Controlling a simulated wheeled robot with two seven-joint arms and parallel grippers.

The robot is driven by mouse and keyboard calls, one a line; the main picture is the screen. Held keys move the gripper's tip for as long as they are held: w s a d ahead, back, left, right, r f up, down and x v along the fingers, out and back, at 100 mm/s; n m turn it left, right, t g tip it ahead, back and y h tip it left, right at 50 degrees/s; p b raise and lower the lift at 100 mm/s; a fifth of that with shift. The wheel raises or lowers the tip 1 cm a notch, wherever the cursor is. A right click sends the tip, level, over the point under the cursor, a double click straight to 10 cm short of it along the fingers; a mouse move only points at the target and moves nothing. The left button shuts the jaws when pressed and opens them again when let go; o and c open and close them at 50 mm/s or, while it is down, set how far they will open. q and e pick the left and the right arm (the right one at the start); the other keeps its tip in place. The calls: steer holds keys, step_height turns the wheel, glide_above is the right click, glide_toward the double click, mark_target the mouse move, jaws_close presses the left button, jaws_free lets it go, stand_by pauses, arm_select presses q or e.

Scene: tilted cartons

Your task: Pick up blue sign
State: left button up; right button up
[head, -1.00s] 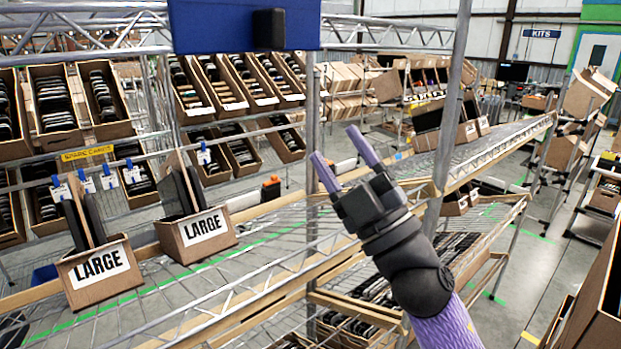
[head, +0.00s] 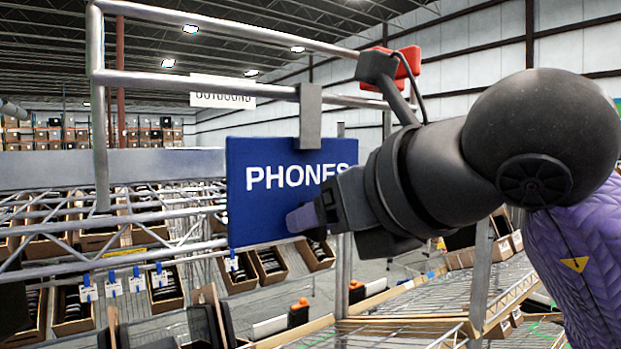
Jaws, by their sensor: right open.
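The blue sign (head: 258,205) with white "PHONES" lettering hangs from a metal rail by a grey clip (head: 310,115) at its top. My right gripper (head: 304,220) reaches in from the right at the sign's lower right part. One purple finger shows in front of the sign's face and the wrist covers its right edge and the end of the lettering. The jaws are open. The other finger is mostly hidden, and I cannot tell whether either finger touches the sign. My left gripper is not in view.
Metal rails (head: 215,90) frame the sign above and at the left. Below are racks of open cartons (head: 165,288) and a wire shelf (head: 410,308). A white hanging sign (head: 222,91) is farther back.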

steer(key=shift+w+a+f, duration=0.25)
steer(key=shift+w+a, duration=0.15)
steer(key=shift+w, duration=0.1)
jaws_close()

#### What you need to do
Your copy of the data should match it exactly, except that pictures are left out.

#### Task solution
Controlling a simulated wheeled robot with two seven-joint arms and parallel grippers.

The robot is driven by mouse and keyboard calls, one a line; the main picture is the screen. Held keys move the gripper's tip for as long as they are held: w s a d ahead, back, left, right, r f up, down and x v along the fingers, out and back, at 100 mm/s; n m turn it left, right, t g tip it ahead, back and y h tip it left, right at 50 degrees/s; p b raise and lower the lift at 100 mm/s; a fifth of that with shift. The wheel raises or lowers the tip 1 cm a notch, wherever the cursor is. A right click sends the tip, level, over the point under the cursor, a double click straight to 10 cm short of it along the fingers; a mouse move only points at the target and moves nothing. The left button shuts the jaws when pressed and opens them again when let go; o and c open and close them at 50 mm/s or, while it is down, set how far they will open. q and e pick the left and the right arm (the right one at the start); the other keeps its tip in place. The calls: steer holds keys, step_height turns the wheel, glide_above is the right click, glide_toward the double click, mark_target the mouse move, jaws_close presses the left button, jaws_free lets it go, stand_by pauses, arm_select presses q or e.

Scene: tilted cartons

Your task: Pick up blue sign
State: left button up; right button up
[head, -1.00s] 
[head, +0.00s] 
Jaws, by their sensor: right open.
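The blue sign (head: 258,205) with white "PHONES" lettering hangs from a metal rail by a grey clip (head: 310,115) at its top. My right gripper (head: 304,220) reaches in from the right at the sign's lower right part. One purple finger shows in front of the sign's face and the wrist covers its right edge and the end of the lettering. The jaws are open. The other finger is mostly hidden, and I cannot tell whether either finger touches the sign. My left gripper is not in view.
Metal rails (head: 215,90) frame the sign above and at the left. Below are racks of open cartons (head: 165,288) and a wire shelf (head: 410,308). A white hanging sign (head: 222,91) is farther back.

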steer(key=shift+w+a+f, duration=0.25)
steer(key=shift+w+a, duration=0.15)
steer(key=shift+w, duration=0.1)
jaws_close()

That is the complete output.